→ **EXTRACTED INFORMATION**:

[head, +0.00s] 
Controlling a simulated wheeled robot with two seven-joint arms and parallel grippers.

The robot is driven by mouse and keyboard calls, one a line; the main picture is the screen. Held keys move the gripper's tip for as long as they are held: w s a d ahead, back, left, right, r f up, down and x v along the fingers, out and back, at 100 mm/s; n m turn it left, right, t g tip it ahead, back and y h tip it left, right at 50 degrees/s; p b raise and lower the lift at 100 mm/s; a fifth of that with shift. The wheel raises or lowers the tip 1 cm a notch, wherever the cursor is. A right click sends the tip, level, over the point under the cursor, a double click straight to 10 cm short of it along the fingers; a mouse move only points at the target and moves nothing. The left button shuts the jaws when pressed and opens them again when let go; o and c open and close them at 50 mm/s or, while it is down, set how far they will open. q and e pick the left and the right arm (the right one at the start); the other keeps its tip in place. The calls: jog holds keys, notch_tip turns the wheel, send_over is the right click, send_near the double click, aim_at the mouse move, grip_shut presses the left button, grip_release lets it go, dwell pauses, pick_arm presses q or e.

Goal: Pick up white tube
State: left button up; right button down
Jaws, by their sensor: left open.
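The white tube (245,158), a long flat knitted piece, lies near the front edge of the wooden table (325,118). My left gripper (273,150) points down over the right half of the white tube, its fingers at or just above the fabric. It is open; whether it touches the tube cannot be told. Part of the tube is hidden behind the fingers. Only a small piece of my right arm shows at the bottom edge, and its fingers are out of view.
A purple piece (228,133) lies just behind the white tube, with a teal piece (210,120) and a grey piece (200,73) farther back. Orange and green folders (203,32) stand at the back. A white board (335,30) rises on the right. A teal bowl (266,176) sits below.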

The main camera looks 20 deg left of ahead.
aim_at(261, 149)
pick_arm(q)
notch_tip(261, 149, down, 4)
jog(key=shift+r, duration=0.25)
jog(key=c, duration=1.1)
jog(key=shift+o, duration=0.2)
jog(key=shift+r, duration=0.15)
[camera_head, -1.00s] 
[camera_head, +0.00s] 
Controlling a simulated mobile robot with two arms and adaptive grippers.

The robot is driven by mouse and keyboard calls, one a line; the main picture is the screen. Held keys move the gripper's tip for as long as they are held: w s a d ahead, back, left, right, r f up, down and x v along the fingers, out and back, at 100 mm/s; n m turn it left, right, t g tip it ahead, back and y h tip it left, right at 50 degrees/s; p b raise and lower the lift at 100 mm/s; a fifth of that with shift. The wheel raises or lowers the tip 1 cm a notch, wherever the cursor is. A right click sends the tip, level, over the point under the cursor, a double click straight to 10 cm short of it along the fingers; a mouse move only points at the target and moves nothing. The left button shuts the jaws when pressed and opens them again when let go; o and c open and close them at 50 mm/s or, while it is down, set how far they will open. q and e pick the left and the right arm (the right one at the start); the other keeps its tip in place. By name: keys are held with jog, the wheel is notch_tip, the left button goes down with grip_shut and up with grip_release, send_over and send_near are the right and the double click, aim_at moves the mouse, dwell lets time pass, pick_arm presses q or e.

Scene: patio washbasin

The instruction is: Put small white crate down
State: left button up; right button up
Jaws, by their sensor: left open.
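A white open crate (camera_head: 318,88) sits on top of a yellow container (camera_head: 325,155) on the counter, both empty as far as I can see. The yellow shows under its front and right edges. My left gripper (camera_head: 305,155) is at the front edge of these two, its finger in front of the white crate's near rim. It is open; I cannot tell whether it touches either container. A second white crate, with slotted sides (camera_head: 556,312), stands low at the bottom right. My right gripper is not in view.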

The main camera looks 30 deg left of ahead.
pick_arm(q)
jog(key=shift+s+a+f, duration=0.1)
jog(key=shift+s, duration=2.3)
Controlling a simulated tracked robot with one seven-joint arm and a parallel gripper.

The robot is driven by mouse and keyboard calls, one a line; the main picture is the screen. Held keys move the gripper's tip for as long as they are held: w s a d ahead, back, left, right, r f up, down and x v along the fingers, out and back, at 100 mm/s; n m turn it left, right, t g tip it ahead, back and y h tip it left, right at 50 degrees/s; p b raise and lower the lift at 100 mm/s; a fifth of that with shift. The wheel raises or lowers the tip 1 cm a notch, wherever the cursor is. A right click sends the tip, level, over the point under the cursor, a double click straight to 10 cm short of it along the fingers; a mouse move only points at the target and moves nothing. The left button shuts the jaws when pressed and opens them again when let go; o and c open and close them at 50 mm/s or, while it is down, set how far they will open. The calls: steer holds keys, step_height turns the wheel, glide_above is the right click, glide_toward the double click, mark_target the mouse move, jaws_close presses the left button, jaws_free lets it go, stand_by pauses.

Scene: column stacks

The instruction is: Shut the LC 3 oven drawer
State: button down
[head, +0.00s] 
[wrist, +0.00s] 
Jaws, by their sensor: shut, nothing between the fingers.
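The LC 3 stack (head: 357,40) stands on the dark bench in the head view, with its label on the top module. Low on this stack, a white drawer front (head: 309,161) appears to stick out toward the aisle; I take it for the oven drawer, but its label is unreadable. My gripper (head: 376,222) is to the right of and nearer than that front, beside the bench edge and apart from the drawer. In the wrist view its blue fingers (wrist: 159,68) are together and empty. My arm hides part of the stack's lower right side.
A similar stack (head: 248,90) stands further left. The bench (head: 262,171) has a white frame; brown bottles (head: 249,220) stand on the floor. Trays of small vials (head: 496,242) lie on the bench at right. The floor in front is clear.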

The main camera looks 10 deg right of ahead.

→ **WHAT YOU ARE ASKED TO DO**: The first line to be transcribed is the one containing "The instruction is: Put", and the last is the one containing "Controlling a simulated tracked". Transcribe exactly those lines and nothing else.

→ **WRITTEN RESPONSE**:
The instruction is: Put small white crate down
State: left button up; right button up
Jaws, by their sensor: left open.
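A white open crate (camera_head: 318,88) sits on top of a yellow container (camera_head: 325,155) on the counter, both empty as far as I can see. The yellow shows under its front and right edges. My left gripper (camera_head: 305,155) is at the front edge of these two, its finger in front of the white crate's near rim. It is open; I cannot tell whether it touches either container. A second white crate, with slotted sides (camera_head: 556,312), stands low at the bottom right. My right gripper is not in view.

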The main camera looks 30 deg left of ahead.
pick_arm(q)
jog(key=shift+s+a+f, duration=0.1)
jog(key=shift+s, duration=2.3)
Controlling a simulated tracked robot with one seven-joint arm and a parallel gripper.

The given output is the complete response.